A parallel plate capacitor with square plates is filled with four dielectrics of dielectric constants $K_1=2,K_2=4,K_3=6$ and $K_4=8$ arranged as shown in the figure. The effective dielectric constant will be

• A. $3.8$
• B. $4.8$
• C. $1.8$
• D. $2.8$

Answer 1

The correct option is B $4.8$


Capacitors having dielectric constants $K_1$ and $K_2$ are in series.
So, the effective capacitance will be

$\frac{1}{C_{e{q}_1}}=\frac{2}{{ϵ}_0{L}^2}(\frac{d}{2K_1}+\frac{d}{2K_2})=\frac{d}{{ϵ}_0{L}^2}(\frac{1}{K_1}+\frac{1}{K_2})$

Since, area $=L\times \frac{L}{2}=\frac{L^2}{2}$

$\Rightarrow \frac{1}{C_{e{q}_1}}=\frac{d}{{ϵ}_0{L}^2}(\frac{1}{2}+\frac{1}{4})=\frac{3d}{4{ϵ}_0{L}^2}$

$\Rightarrow C_{e{q}_1}=\frac{4{ϵ}_0{L}^2}{3d}.........\left(1\right)$

Similarly, for $K_3$ and $K_4$

$C_{e{q}_2}=\frac{24{ϵ}_0{L}^2}{7d}.........\left(2\right)$


Also, Lower and upper halves capacitors are in parallel.
So,

$C_{eq}=C_{e{q}_1}+C_{e{q}_2}=\frac{4{ϵ}_0{L}^2}{3d}+\frac{24{ϵ}_0{l}^2}{7d}$

$\Rightarrow C_{eq}=\frac{100}{21}\frac{{ϵ}_0{L}^2}{d}......\left(1\right)$

Let a dielectric of dielectric constant $K_0$ replace by all four dielectrics.
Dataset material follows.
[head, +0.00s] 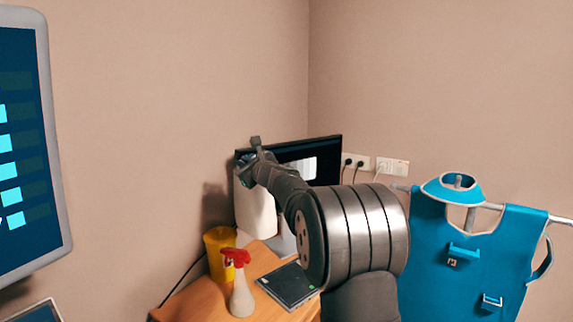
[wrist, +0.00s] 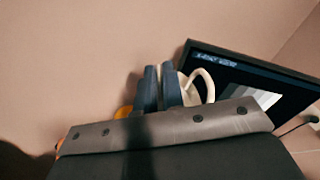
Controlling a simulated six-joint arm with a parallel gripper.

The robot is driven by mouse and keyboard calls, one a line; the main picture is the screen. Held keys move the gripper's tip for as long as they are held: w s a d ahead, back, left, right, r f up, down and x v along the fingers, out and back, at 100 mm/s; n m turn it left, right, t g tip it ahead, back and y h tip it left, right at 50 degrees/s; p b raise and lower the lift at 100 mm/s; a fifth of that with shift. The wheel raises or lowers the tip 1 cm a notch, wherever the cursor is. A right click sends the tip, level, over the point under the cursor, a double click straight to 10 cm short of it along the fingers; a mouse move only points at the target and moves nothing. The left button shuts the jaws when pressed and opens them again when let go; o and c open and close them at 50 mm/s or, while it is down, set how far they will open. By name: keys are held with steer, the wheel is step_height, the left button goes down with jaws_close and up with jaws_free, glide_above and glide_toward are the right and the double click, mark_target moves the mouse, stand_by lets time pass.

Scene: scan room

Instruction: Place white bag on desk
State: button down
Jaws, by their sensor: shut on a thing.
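The white bag (head: 255,213) is below my gripper (head: 248,163) in the head view, upright above the back part of the wooden desk (head: 262,265). I cannot tell whether its bottom touches the desk. In the wrist view the bag (wrist: 188,92) shows only as a small white part with a looped handle, beside the dark fingers of my gripper (wrist: 158,88). The fingers are shut on the bag; the exact grip point is hidden. My arm covers the right side of the desk.
A yellow container (head: 220,252) stands just left of the bag. A spray bottle (head: 240,285) with a red head and a dark flat device (head: 288,284) are nearer the front. A monitor (head: 325,150) stands behind. A blue apron (head: 470,255) hangs at the right.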

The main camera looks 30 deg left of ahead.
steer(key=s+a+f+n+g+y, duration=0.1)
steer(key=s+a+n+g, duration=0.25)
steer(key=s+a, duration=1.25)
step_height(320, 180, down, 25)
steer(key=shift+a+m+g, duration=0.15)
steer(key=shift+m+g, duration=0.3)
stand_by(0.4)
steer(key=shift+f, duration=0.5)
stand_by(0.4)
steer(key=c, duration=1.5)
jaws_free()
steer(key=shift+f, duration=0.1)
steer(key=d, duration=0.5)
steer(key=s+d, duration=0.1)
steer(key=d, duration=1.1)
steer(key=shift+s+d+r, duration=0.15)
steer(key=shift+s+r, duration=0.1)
So,

$C_{eq}=\frac{K_{0}A{ϵ}_0}{d}$

Here, Area $=L^2$ and separation $=d$, so we get

$C_{eq}=\frac{K_0{L}^2{ϵ}_0}{d}.......\left(2\right)$

From eq. $\left(1\right)\&\left(2\right)$, we get

$C_{eq}=\frac{100}{21}\frac{{ϵ}_0{L}^2}{d}=\frac{K_0{L}^2{ϵ}_0}{d}$

$\therefore K_0=\frac{100}{21}=4.8$

Hence, option $\left(b\right)$ is correct.